__Aim__:
Where the data below has the string "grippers", return the whole line.
--------------------------------------------------
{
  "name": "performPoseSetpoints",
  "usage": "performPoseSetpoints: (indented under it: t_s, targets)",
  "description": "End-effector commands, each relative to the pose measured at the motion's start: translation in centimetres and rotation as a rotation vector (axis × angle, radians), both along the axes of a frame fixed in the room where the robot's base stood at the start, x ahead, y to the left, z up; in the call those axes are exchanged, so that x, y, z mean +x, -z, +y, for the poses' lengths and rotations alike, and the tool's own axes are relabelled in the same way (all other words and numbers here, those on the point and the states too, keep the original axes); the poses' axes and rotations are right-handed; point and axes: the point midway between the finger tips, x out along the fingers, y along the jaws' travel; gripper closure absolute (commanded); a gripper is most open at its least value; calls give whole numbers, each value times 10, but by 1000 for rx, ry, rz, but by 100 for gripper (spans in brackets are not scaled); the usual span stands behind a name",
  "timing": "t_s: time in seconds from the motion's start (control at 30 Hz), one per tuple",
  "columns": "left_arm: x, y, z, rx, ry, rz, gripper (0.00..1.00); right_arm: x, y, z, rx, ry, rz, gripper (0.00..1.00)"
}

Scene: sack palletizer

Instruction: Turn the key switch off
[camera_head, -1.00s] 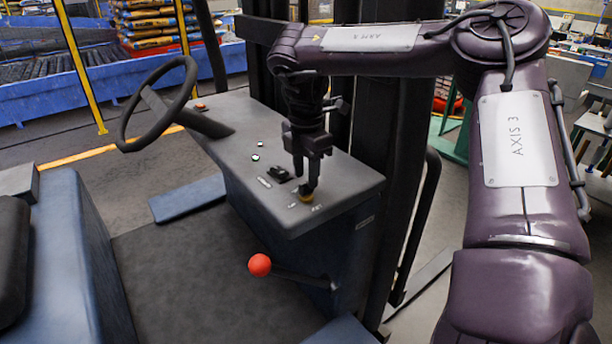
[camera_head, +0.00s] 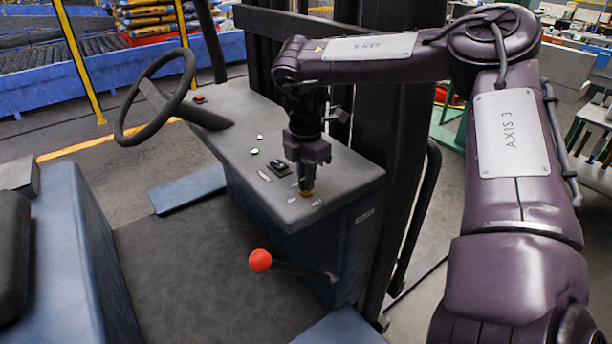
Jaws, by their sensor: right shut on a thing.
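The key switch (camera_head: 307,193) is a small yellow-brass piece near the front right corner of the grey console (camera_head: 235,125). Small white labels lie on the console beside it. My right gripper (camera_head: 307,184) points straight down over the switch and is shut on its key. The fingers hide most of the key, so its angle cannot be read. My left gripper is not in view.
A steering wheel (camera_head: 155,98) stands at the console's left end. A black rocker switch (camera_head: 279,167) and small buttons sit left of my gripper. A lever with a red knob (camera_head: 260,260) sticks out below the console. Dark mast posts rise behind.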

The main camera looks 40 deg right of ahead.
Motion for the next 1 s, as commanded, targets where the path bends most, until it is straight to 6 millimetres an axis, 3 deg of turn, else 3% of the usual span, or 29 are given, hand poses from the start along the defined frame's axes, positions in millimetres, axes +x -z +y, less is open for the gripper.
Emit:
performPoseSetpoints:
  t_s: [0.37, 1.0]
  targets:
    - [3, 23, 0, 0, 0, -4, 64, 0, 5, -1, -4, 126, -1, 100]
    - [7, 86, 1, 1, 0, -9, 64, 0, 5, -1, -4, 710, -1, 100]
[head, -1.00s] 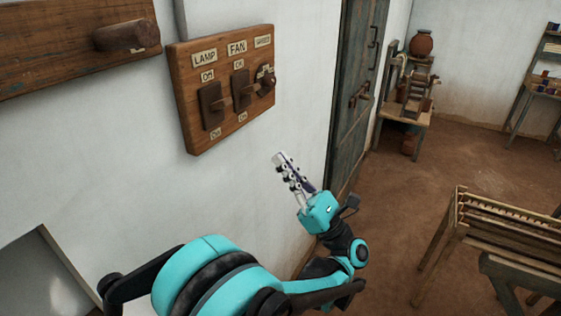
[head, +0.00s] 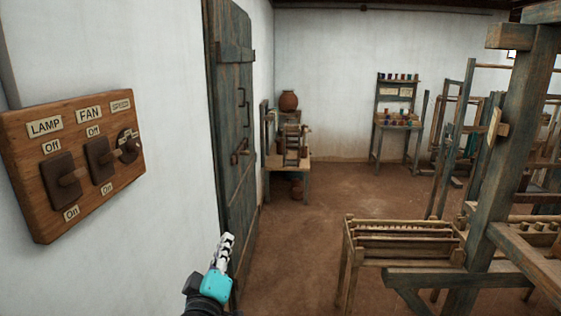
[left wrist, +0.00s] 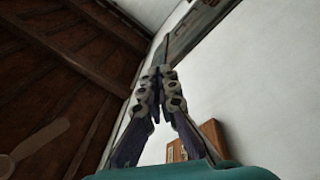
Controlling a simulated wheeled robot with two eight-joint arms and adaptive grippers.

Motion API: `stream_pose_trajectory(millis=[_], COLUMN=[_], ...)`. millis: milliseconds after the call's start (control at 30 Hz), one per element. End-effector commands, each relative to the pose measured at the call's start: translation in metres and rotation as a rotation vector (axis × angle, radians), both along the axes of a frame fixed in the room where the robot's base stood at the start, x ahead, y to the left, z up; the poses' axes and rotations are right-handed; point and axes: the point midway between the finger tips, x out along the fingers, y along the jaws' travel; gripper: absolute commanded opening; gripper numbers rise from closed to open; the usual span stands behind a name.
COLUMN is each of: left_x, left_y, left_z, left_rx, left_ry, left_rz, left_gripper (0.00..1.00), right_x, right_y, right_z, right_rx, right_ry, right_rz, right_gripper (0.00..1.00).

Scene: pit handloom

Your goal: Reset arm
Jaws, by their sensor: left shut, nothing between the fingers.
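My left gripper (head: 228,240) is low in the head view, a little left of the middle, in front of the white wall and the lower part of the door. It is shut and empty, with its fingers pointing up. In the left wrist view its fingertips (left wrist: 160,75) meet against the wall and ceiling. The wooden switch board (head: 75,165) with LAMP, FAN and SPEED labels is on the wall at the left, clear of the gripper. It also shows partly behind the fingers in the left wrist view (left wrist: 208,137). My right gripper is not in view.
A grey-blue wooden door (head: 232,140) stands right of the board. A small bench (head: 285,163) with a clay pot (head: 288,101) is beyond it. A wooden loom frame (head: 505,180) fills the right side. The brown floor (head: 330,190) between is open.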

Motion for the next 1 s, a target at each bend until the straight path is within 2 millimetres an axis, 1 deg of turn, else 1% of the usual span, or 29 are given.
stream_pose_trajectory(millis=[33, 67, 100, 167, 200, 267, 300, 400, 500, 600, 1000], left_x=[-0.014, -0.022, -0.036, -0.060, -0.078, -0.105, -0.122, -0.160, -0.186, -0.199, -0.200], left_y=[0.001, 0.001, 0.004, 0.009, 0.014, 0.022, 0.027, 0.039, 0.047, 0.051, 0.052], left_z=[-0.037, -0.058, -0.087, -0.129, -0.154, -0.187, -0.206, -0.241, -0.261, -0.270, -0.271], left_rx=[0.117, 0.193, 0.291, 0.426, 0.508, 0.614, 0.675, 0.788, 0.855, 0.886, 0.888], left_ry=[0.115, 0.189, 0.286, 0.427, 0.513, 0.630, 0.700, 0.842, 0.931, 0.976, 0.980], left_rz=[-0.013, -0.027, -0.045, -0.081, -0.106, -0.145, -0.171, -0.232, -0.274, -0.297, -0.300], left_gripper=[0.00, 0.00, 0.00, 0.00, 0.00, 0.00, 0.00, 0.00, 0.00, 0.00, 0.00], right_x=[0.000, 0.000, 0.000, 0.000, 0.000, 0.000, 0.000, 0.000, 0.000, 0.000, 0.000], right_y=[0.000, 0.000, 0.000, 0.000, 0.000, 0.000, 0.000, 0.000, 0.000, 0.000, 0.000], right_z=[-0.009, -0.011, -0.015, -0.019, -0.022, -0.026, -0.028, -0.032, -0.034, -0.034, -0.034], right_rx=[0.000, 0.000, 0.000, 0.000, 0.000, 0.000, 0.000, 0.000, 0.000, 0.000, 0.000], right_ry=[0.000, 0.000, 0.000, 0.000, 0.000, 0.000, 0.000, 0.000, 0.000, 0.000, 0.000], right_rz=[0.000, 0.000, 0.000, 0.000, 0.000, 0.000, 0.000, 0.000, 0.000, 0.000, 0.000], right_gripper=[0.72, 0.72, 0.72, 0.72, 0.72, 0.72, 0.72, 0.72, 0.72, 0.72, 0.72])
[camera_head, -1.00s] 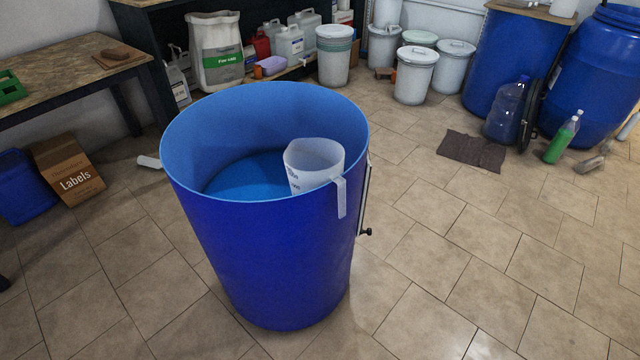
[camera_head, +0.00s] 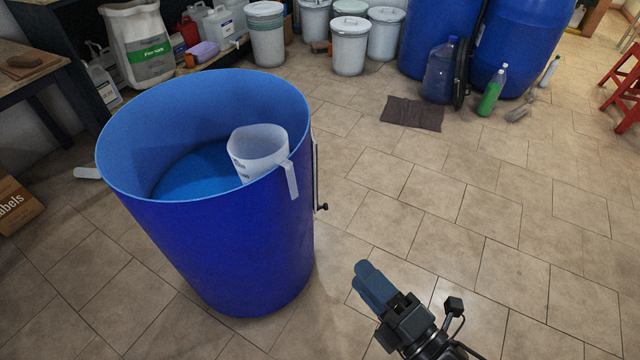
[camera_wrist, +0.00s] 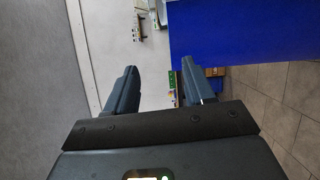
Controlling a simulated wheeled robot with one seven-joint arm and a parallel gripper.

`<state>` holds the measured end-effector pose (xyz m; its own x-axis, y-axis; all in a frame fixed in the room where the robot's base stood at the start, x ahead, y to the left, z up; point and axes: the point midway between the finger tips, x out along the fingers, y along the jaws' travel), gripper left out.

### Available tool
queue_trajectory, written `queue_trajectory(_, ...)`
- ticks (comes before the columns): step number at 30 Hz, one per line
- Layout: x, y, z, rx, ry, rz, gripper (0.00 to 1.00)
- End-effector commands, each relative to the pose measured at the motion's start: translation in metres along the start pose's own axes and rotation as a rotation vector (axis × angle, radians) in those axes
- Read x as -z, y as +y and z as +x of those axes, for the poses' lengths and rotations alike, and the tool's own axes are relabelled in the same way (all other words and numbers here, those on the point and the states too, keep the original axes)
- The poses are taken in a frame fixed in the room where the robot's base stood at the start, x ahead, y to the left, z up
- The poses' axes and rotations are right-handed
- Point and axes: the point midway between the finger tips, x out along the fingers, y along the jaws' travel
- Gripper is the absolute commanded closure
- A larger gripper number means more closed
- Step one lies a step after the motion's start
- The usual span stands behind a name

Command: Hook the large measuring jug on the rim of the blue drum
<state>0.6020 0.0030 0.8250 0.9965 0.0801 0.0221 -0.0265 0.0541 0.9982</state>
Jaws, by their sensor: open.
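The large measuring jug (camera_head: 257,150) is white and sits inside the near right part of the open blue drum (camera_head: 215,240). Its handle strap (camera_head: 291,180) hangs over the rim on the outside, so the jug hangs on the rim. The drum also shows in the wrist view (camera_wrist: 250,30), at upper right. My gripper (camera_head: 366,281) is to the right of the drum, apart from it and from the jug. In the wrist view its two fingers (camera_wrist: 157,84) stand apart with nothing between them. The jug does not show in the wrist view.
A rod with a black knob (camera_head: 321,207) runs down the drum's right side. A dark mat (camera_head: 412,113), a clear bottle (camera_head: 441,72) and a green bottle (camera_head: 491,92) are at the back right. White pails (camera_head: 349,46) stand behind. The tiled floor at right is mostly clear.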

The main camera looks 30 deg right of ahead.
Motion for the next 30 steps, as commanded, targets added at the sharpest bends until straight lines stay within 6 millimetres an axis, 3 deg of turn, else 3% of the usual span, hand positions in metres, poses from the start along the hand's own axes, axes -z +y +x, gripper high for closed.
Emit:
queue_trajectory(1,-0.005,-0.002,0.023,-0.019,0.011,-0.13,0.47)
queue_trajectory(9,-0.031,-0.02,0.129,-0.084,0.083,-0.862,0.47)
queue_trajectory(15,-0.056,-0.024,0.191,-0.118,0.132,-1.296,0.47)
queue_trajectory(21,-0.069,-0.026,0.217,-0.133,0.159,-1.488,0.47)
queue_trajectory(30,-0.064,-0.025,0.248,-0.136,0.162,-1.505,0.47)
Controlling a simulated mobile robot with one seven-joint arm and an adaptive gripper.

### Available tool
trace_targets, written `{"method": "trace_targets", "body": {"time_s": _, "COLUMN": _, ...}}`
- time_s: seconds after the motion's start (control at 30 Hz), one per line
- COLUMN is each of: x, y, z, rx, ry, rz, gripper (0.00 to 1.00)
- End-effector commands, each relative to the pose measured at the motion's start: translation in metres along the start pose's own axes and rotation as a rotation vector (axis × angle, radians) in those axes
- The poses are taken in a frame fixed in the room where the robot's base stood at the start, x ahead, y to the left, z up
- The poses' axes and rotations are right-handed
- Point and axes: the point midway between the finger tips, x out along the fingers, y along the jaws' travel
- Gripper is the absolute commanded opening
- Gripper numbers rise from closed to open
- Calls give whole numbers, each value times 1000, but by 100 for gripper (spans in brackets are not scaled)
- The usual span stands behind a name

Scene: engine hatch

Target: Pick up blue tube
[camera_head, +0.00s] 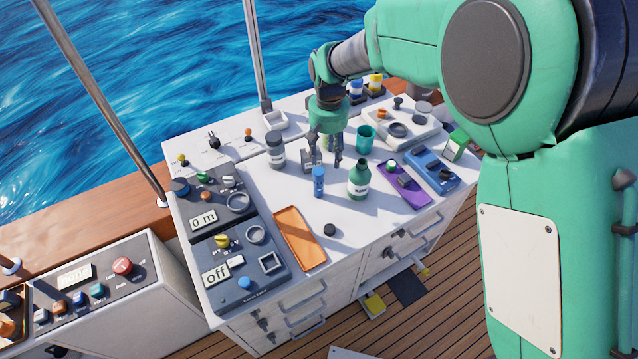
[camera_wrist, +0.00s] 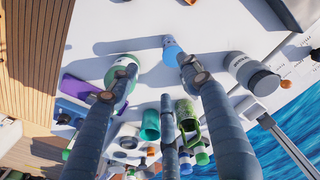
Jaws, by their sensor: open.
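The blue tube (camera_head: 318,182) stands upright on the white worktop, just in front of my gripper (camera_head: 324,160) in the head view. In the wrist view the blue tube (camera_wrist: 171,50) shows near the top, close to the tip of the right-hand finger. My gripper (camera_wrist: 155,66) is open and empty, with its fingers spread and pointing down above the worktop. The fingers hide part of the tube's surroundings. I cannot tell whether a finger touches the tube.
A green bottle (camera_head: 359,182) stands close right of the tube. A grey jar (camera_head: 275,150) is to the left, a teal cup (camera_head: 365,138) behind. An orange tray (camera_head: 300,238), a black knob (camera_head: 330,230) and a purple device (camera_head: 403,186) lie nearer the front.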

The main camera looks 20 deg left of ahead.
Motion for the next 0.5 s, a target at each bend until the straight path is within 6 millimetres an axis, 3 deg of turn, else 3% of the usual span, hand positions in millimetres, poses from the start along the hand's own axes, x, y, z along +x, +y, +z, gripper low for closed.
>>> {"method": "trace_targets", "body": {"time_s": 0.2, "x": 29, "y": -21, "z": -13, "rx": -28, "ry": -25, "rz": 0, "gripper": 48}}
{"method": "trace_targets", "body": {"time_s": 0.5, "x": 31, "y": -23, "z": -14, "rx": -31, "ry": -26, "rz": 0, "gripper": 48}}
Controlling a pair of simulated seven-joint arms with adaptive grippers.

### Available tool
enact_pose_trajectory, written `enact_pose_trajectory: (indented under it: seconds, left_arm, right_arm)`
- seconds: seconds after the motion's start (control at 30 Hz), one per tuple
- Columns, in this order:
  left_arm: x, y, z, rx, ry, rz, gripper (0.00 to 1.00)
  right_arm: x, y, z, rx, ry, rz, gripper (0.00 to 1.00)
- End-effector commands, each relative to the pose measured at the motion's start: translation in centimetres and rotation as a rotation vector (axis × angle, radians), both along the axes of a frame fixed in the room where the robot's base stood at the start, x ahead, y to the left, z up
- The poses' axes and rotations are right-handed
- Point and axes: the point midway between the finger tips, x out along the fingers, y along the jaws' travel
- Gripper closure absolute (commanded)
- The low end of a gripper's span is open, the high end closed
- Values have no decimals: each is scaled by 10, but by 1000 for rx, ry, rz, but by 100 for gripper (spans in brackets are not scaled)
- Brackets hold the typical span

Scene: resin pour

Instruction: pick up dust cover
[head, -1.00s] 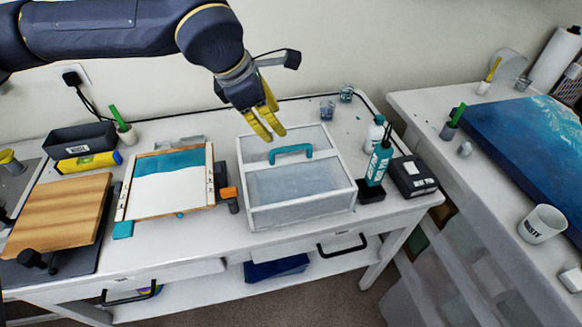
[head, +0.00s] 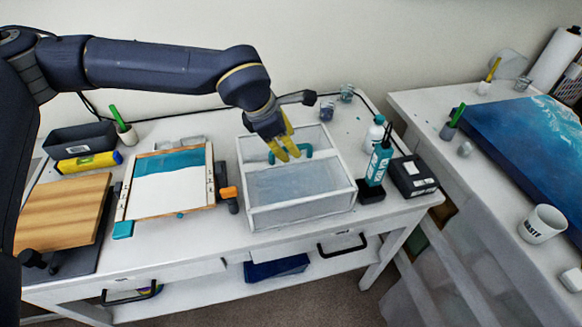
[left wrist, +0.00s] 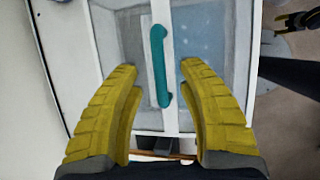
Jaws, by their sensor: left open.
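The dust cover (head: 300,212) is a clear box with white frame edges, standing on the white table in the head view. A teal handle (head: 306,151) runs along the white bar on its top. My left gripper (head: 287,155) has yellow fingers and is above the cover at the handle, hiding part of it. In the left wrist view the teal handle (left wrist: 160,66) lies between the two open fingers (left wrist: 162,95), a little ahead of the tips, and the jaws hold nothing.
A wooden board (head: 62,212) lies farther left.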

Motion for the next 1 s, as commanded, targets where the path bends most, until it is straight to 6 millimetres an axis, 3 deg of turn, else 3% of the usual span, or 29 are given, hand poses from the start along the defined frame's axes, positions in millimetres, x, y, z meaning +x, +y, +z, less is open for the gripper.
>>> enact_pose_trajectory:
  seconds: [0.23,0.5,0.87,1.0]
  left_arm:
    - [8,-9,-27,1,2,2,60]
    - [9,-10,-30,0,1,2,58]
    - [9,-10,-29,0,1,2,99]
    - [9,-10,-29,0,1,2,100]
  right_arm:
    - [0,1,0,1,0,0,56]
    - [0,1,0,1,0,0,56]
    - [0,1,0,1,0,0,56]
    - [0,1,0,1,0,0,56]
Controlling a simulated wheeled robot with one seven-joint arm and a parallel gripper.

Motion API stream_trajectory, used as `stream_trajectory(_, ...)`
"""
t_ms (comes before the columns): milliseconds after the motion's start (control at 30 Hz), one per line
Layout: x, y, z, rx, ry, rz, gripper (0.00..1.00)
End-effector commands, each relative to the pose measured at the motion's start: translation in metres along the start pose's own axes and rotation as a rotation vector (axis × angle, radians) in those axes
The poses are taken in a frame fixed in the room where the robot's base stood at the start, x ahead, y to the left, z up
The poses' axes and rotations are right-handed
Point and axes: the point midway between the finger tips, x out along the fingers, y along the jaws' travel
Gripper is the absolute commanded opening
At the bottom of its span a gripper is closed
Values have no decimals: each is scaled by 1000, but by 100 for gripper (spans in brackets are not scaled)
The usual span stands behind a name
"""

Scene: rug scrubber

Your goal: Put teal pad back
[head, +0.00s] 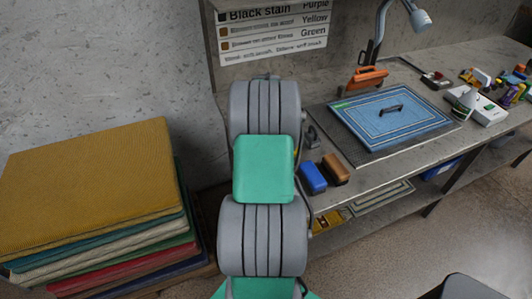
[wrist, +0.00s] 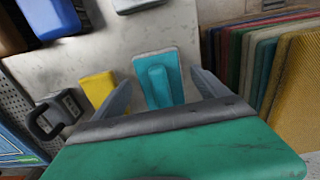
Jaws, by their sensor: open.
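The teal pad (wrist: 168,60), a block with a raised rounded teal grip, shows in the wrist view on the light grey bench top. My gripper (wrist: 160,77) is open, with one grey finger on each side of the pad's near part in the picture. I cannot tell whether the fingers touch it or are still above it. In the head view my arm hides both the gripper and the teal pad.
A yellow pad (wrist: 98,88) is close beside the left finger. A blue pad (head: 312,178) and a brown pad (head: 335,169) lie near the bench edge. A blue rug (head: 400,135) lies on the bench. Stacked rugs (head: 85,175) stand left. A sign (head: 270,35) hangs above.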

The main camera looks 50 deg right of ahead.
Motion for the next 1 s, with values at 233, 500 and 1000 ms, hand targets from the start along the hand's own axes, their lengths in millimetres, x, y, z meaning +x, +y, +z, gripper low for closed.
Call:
--------------------------------------------------
__Result__:
Controlling a simulated wheeled robot with two eight-joint arms and adaptive grippers.
Controlling a pair of simulated seven-joint arms with adaptive grippers.

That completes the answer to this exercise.